Gizmodo.com, the technology blog, said law enforcement officials seized computers from the home of Jason Chen, a staff editor who wrote about a prototype for an Apple Inc. iPhone that had been left behind in a bar.
On April 23, members of California’s Rapid Enforcement Allied Computer Team, an independent crime task force, “entered editor Jason Chen’s home without him present, seizing four computers and two servers,” according to a statement on Gizmodo’s site, which is owned by Gawker Media.
After Gizmodo purchased the unreleased iPhone from the person who found it, investigators want to know whether Chen’s computers were used “as the means of committing a felony,” according to a published copy of the search warrant. Gawker asked police to return the machines, citing laws that protect online journalists from having newsroom equipment seized.
“Under both state and federal law, a search warrant may not be validly issued to confiscate the property of a journalist,” Gawker Chief Operating Officer Gaby Darbyshire wrote in a letter to law enforcers posted at Gawker’s Web site. “We expect the immediate return of the materials that you confiscated.”
The seizure revives debate over whether bloggers should be accorded the same status as reporters who work for traditional news outlets, said Nick Denton, founder and president of Gawker.
“Are bloggers journalists?,” Denton asked in an e-mail. “I guess we’ll find out.”
Gizmodo said it paid $5,000 for the device after it was left at a Redwood City, California, bar by an Apple engineer identified as Gray Powell. A patron who found the handset on a stool and realized it was an unreleased iPhone tried to contact Apple to return it, Gizmodo said, citing an interview with the unidentified finder.
On April 19, Gizmodo gave back the phone after receiving a letter from Bruce Sewell, the company’s general counsel, asking for the return of a “device that belongs to Apple.”
Law enforcement officials don’t plan to search Chen’s computers until they can determine the validity of Gawker’s claim about his status as a journalist, said Stephen Wagstaffe, chief deputy district attorney for San Mateo County, which has jurisdiction over Redwood City, about 25 miles south of San Francisco. That will happen in the coming days, he said.

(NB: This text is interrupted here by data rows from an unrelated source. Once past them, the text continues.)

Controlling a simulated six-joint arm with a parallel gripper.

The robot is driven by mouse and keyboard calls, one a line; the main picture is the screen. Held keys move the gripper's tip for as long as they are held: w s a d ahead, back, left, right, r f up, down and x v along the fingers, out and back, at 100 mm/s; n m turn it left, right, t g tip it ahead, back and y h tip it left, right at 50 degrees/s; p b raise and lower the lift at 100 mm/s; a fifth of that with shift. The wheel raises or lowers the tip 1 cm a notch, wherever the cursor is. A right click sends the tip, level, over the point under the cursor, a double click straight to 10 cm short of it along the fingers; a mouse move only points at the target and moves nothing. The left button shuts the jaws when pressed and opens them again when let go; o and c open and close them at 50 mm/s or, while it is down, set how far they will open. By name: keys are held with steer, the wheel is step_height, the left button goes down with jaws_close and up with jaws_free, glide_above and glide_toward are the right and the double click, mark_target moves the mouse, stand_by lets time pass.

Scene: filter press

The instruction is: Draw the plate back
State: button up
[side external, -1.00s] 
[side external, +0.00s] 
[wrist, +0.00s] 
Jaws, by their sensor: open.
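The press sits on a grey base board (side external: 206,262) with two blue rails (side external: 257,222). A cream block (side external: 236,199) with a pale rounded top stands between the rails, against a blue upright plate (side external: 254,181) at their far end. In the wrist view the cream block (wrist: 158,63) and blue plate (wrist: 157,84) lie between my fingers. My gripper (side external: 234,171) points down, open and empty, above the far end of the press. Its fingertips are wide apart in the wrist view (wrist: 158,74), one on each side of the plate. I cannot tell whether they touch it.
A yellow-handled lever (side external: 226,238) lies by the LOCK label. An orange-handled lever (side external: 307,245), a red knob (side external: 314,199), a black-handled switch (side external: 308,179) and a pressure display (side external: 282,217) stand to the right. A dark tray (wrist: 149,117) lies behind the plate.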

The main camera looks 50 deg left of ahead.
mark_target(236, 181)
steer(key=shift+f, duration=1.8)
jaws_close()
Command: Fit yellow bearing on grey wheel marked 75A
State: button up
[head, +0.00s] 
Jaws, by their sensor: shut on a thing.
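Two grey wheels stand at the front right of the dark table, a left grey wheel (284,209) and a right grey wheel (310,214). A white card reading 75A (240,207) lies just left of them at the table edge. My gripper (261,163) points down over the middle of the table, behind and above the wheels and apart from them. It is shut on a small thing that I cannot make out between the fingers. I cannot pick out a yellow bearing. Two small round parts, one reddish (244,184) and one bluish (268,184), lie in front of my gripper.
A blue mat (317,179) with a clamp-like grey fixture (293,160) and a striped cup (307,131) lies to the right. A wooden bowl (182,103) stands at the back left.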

“What Gizmodo is saying has been addressed to us and is being looked at by us and the prosecutor assigned to the investigation,” Wagstaffe said in an interview today.
If Gizmodo succeeds in showing that the conduct was illegal under laws that shield journalists, including bloggers, from such searches, any gathered evidence couldn’t be used in a case against the iPhone finder, said Peter Scheer, an attorney and executive director of the First Amendment Coalition, a nonprofit public interest group.
“In their zeal to get this information, they have made themselves extremely vulnerable,” Scheer said.
Wagstaffe declined to say who or what initiated the investigation, which is being led by San Mateo County Sheriff’s Department detectives assigned to REACT, a task force that probes technology-related matters in Silicon Valley.
Any probe may focus on allegations that the person who found the phone violated California theft laws, Wagstaffe said.
Chen described the seizure in a six-paragraph letter posted on Gizmodo, which also published the search warrant inventory provided by REACT. Chen said police kicked in his door while he and his wife were out to dinner on April 23.
“I noticed the garage door was half-open, and when I tried to open it, officers came out and said they had a warrant to search my house and any vehicles on the property ‘in my control,’” Chen said. “They then made me place my hands behind my head and searched me to make sure I had no weapons or sharp objects on me.”
Chen said one of the officers in charge said the situation might be a “misunderstanding that could be cleared up if I answered some questions. I didn’t say anything in response.”
The search warrant, posted on Gizmodo, gives authority to Detective Matthew Broad to seize property -- including computers, cameras and storage devices -- that may have been “used as the means of committing a felony.” The search pertained to the “sale of photographs of the prototype phone and/or the sale of the physical prototype of 4G Apple iPhone” and “research conducted on Apple employee Gray Powell,” including call records and contact lists.
Apple declined to comment, said Steve Dowling, a spokesman for the Cupertino, California, company.
According to the inventory list, police took away Chen’s Apple MacBook notebooks, iPad and iPhone, Dell Inc. desktop computer, digital cameras, a Motorola Inc. phone, flash and disk drives, a server computer, documents detailing his bank account and credit card information and one box of his business cards.